Sign of Kretschmann Scalar in Kerr Metric

[m4r35n357]

This question is motivated by one on stack exchange, and on this paper (which comes across a bit student-y but it claims to have been reviewed, and in any case I have reproduced its results in ctensor and gnuplot).

So: the KS (abbreviation!) conveys an overview of curvature at a given point in spacetime, which is nice, but whereas the KS for Schwarzschild has the same sign everywhere, that for the Kerr solution changes sign for various values of spin parameter (see diagrams in PDF). Does this change of sign relate to anything physical?

 

[stevebd1]

This may have something to do with the prediction of closed timelike curves (which occur at $g_{\phi \phi}=0$) near the ring singularity in Kerr-Newman black holes. From an old library entry-

In the uncharged Kerr geometry the CTC torus is entirely at negative radius, r<0 (i.e. within the ring singularity), but in the Kerr-Newman geometry the CTC torus extends to positive radius.

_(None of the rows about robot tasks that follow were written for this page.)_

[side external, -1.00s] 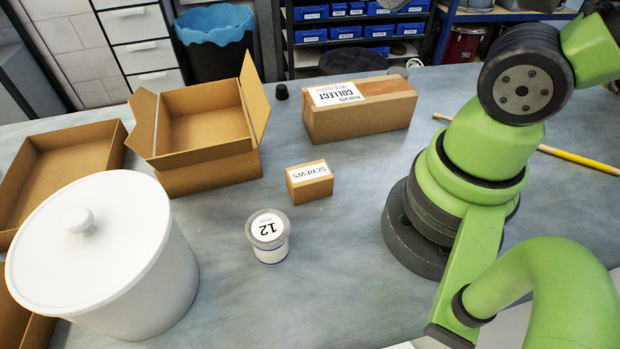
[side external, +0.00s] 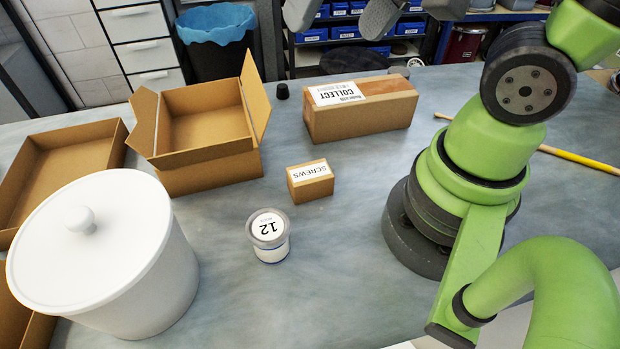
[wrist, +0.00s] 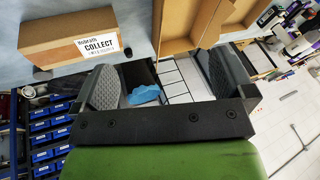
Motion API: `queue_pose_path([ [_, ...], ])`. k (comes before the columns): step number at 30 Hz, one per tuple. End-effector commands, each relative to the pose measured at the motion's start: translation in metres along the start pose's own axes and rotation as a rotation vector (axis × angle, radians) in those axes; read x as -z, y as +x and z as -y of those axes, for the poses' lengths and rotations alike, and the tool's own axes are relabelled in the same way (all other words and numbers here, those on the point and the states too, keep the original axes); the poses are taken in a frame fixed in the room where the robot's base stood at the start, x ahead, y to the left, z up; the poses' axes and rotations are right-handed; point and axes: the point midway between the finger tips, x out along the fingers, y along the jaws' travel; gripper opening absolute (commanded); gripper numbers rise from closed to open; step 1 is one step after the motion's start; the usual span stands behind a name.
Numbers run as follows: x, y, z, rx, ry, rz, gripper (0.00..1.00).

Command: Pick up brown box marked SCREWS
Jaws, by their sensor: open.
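The small brown box marked SCREWS (side external: 310,180) stands upright on the bench in the middle of the side external view, its white label on top. I do not see it in the wrist view. My gripper (side external: 340,12) is at the top edge of the side external view, partly cut off, high up and well away from the box. In the wrist view its two grey padded fingers (wrist: 170,80) are spread wide with nothing between them.
A larger box marked COLLECT (side external: 360,106) stands behind the SCREWS box. A jar marked 12 (side external: 268,236) is in front of it. An open carton (side external: 208,163) and a white lidded drum (side external: 150,290) are to the left.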

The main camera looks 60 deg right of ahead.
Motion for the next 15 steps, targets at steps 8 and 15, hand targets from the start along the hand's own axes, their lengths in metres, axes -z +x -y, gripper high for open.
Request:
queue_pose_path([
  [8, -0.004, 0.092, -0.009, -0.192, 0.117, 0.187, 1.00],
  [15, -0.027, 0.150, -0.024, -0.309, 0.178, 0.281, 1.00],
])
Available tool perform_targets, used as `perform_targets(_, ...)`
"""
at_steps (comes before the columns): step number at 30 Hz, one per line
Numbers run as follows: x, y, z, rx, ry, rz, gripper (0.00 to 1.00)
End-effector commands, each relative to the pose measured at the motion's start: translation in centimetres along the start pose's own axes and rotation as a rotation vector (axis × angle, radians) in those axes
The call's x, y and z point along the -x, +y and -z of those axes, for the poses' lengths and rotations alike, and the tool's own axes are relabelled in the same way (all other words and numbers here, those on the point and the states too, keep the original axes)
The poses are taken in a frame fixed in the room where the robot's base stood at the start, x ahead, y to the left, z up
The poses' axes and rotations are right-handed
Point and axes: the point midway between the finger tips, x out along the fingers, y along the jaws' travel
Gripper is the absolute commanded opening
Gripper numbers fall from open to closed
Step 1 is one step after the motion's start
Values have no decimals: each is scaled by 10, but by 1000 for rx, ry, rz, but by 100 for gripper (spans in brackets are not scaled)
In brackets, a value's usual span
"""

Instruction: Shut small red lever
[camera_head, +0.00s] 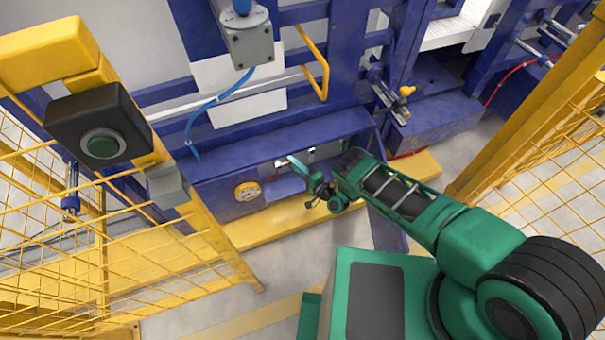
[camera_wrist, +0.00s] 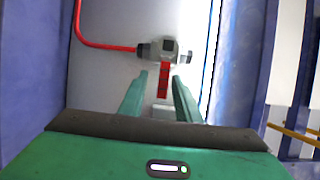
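The small red lever (camera_wrist: 163,80) shows in the wrist view. It hangs down from a grey valve body (camera_wrist: 168,48) with dark ends, and a red hose (camera_wrist: 100,44) runs into its left side. My gripper (camera_wrist: 160,78) is open, with one green finger to the left of the lever and one to the right. I see a gap on each side of the lever; whether it lies between the fingertips or just beyond them I cannot tell. In the head view my gripper (camera_head: 302,168) reaches into a recess low in the blue machine; the lever cannot be made out clearly there.
Blue walls (camera_wrist: 35,70) flank the recess in the wrist view. In the head view the blue machine (camera_head: 270,145) stands behind a yellow base ledge (camera_head: 285,217). Yellow mesh fences (camera_head: 545,160) stand left and right. A box with a green button (camera_head: 103,144) is at the left.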

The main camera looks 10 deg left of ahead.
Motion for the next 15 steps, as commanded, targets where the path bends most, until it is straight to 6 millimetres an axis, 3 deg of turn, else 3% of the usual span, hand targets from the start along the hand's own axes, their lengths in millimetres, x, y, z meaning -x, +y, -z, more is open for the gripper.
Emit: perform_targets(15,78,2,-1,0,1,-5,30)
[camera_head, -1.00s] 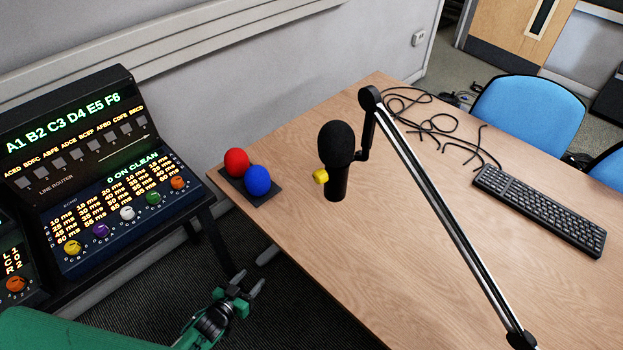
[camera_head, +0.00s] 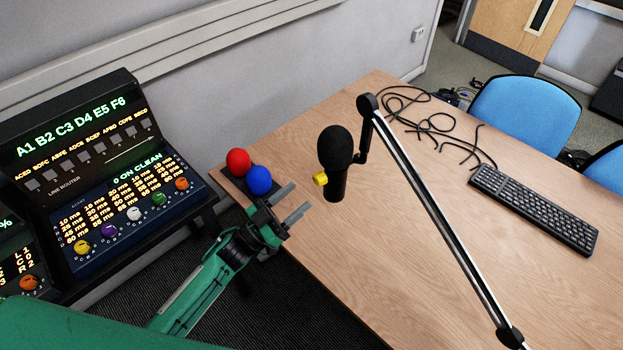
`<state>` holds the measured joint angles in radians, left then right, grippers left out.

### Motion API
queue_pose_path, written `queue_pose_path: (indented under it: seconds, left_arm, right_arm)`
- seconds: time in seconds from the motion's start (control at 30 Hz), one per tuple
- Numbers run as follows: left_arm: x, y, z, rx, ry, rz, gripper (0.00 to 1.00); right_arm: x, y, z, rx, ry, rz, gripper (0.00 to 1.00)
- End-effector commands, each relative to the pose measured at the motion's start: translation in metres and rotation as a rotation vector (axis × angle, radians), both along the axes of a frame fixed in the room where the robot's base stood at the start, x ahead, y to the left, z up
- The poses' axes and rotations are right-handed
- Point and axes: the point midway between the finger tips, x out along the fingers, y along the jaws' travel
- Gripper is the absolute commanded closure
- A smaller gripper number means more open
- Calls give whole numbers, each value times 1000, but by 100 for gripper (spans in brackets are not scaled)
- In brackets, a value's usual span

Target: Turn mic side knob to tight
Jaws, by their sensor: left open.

There is also the turnaround radius (that occurs at $g_{t \phi}=0$ where infall velocity becomes zero and counter-rotation occurs) which also extends to positive r in the Kerr-Newman metric.

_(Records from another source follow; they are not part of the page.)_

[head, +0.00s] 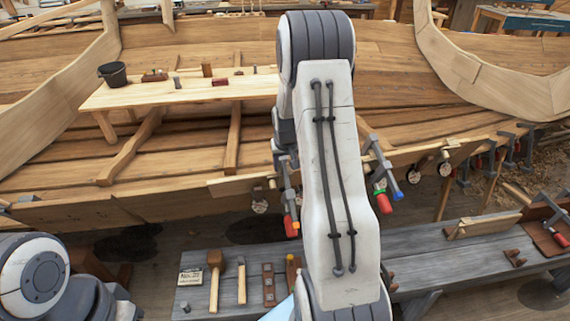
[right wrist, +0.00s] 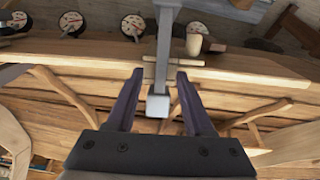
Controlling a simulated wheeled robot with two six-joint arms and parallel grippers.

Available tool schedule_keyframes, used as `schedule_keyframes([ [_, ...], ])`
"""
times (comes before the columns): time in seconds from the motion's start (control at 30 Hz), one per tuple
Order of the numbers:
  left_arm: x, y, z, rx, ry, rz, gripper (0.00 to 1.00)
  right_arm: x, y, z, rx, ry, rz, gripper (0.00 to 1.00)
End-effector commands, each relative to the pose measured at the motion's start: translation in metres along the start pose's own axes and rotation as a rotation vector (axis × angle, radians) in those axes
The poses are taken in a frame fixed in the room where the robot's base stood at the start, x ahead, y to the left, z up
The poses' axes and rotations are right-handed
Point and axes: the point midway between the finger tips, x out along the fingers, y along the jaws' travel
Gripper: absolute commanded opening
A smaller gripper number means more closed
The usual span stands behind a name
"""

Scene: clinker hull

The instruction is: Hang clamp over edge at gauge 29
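My right gripper (right wrist: 160,76) shows in the right wrist view with its two dark fingers apart. The grey bar of a clamp (right wrist: 164,40) runs down between them, ending in a square pad, with gaps visible on both sides. The clamp is by the hull plank edge (right wrist: 240,73); whether it rests on it is unclear. In the head view my arm hides part of the edge. Clamps with coloured grips show left (head: 290,200) and right (head: 383,172) of it. Round gauges (head: 400,190) hang below the edge; one is near the clamp (right wrist: 132,26). Their numbers are unreadable.
A grey bench (head: 440,240) below the hull holds a mallet (head: 215,270), other tools and a small printed card (head: 190,277). A plank shelf (head: 150,93) inside the hull carries a dark bucket (head: 113,74). More clamps (head: 510,145) line the edge at right.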

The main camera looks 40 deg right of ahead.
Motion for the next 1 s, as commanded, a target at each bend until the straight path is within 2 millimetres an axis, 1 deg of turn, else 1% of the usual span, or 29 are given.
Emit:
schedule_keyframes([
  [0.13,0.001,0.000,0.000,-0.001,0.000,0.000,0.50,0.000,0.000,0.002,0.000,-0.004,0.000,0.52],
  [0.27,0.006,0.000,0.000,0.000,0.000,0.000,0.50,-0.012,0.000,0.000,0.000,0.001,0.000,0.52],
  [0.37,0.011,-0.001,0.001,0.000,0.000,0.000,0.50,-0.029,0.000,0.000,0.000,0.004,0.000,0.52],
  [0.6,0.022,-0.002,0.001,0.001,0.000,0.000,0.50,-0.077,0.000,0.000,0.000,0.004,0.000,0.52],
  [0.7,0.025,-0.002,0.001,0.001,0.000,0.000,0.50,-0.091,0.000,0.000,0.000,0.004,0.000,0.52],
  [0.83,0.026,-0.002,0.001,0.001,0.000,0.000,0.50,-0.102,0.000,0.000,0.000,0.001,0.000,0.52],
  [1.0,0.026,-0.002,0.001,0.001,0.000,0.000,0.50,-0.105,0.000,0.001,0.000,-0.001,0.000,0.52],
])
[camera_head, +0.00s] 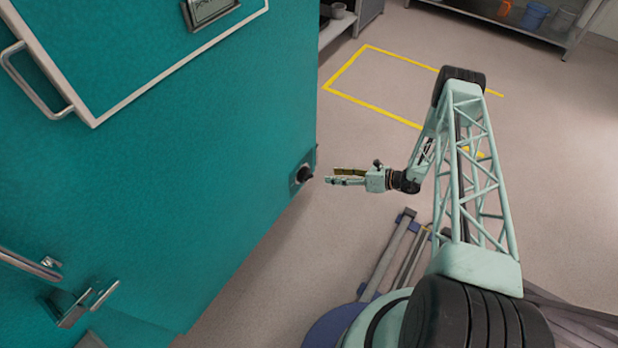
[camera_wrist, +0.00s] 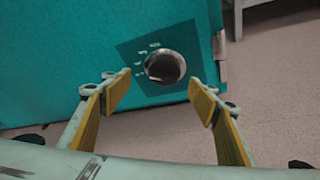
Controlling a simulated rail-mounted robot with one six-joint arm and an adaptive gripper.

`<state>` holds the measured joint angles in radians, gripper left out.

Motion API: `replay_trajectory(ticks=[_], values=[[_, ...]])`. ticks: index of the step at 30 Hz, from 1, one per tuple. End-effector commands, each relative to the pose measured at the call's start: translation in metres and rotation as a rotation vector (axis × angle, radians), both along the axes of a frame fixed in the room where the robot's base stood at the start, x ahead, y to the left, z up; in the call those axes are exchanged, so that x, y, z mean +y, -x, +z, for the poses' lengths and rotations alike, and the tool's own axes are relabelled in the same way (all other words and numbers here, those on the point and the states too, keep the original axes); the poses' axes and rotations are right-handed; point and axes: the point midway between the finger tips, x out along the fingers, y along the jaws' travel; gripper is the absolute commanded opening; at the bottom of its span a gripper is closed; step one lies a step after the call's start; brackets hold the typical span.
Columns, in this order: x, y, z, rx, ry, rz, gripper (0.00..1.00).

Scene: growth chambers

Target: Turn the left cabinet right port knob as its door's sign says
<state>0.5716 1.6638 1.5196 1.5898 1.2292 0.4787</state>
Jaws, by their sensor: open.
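The port knob (camera_head: 305,174) is a dark round knob on a plate near the lower right edge of the teal cabinet (camera_head: 230,120). In the wrist view the knob (camera_wrist: 165,66) is a grey round piece with a dark centre, on a dark teal plate with small white marks too blurred to read. My gripper (camera_head: 332,176) is open and points at the knob, a short gap away. In the wrist view its yellow-padded fingers (camera_wrist: 160,95) stand to either side, below the knob. The door sign (camera_head: 211,10) is cut off at the top and its text is not readable.
A door handle (camera_head: 38,80) and a latch (camera_head: 80,303) are on the cabinet at the left. Yellow floor lines (camera_head: 372,106) mark the open floor behind my gripper. A shelf (camera_head: 500,22) with orange and blue containers stands at the back. A grey frame (camera_head: 390,255) lies below my arm.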

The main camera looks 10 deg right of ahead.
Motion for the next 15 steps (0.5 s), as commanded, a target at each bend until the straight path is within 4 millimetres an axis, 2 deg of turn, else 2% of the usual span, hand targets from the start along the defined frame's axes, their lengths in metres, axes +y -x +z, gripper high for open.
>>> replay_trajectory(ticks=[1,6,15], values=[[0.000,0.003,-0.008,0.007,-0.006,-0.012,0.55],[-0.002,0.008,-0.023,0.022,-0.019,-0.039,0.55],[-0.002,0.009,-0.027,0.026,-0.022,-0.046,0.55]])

This paper looks at it in some detail-
A twist in the geometry of rotating black holes: seeking the cause of acausality
http://arxiv.org/abs/0708.2324v2

Link to old library entry-
What are closed timelike curves?
https://www.physicsforums.com/threads/what-are-closed-timelike-curves.762983/

This paper also mentions these properties-
http://casa.colorado.edu/~ajsh/phys5770_08/bh.pdf page 35 (fig. 7) and section 3.14.9

 

[m4r35n357]

This may have something to do with the prediction of closed timelike curves (which occur at $g_{\phi \phi}=0$) near the ring singularity in Kerr-Newman black holes. From an old library entry-

Unfortunately I don't have the mathematical chops to tell if that stuff is relevant, but I have doubts. The paper looks at slow-spinning charged black holes in the equatorial plane (I am neglecting charge, and am looking at up to "maximum" spin in the whole r-theta plane).

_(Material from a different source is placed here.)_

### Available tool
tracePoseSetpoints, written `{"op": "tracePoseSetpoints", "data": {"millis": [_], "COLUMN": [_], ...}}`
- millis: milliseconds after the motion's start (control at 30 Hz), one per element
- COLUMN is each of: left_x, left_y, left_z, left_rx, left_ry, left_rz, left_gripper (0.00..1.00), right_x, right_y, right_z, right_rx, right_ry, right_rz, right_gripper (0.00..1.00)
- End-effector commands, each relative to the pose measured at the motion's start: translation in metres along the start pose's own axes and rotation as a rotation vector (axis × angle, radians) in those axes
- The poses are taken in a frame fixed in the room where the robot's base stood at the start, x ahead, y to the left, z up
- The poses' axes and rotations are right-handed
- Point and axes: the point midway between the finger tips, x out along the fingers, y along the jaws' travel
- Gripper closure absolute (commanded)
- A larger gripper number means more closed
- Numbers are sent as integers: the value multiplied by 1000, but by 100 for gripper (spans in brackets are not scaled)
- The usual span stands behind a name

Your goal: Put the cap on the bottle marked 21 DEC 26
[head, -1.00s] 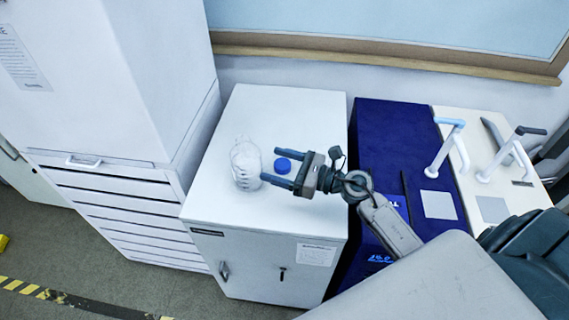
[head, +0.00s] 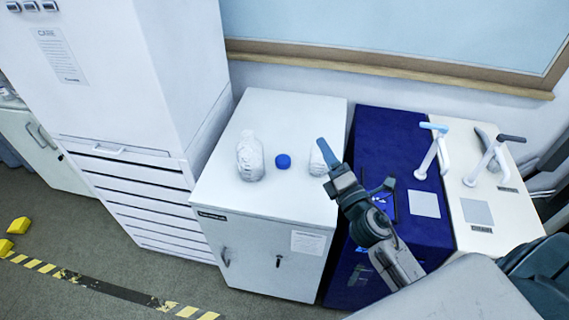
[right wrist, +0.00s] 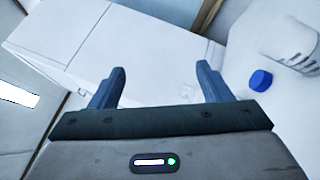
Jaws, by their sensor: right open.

Strangely, this is actually quite tough to plot and interpret; see gnuplot file attached if anyone wants to try it themselves [update: you will need to change the file extension to .gp]. I suspect that the changes in sign are occurring around or within the horizon, but I'm currently trying to understand precisely where and when coordinate independence applies wrt horizons and invariants.

 

[bcrowell]

This is a great question. Looking forward to seeing any answers. The material on physics.SE seems to be of low quality.

 

[m4r35n357]

Latest gnuplot file, small improvements in visualization.

I've plotted something that I think is reasonable now, and it would appear that the plus and minus curvature fluctuations do extend substantially outside the horizon, more so as the spin (a) increases. In fact it is simple to set a = 0.0 and observe the curvature outside the horizon for a Schwartzschild black hole . . . this also settles the overall sign issue.

Probing inside is tricky ATM because the scalar blows up to rather high values, so the contour plots show adjacent regions of positive and negative curvature coming in from the outside, as it were, but on the inside there are abutments of positive and negative curvature that just don't fit on the plot. I think I need to look at clamping the z values . . . [EDIT: now done, looks very nice!]

Anyway, if anyone finds any errors (all equations are in the file) please let me know here.

 

[m4r35n357]

Latest gnuplot file, small improvements in visualization.

Please excuse the bump, but I've found a sweet spot with the visualization (clamping was the answer!). Vary a between 0.0 and 1.0 and rotate the plot to see a huge richness of behaviour, including some effects which might even be detectable outside the event horizon. Do it again after "set view map" to see the contours alone. If nothing else this is a cute little "signature" for a given value of spin in the Kerr Spacetime.

Now we wait to see if real observations of Sag A* correlate in any way with the Kretschmann scalar!

 

[m4r35n357]

This is a great question. Looking forward to seeing any answers. The material on physics.SE seems to be of low quality.

Just stumbled across this paper, looks interesting, but complicated. I'll take what I can from it!
[EDIT] Those diagrams at the end look familiar ;) Also the authors appear a little, er, dismissive of poor Mr Henry (the author of the paper in my OP).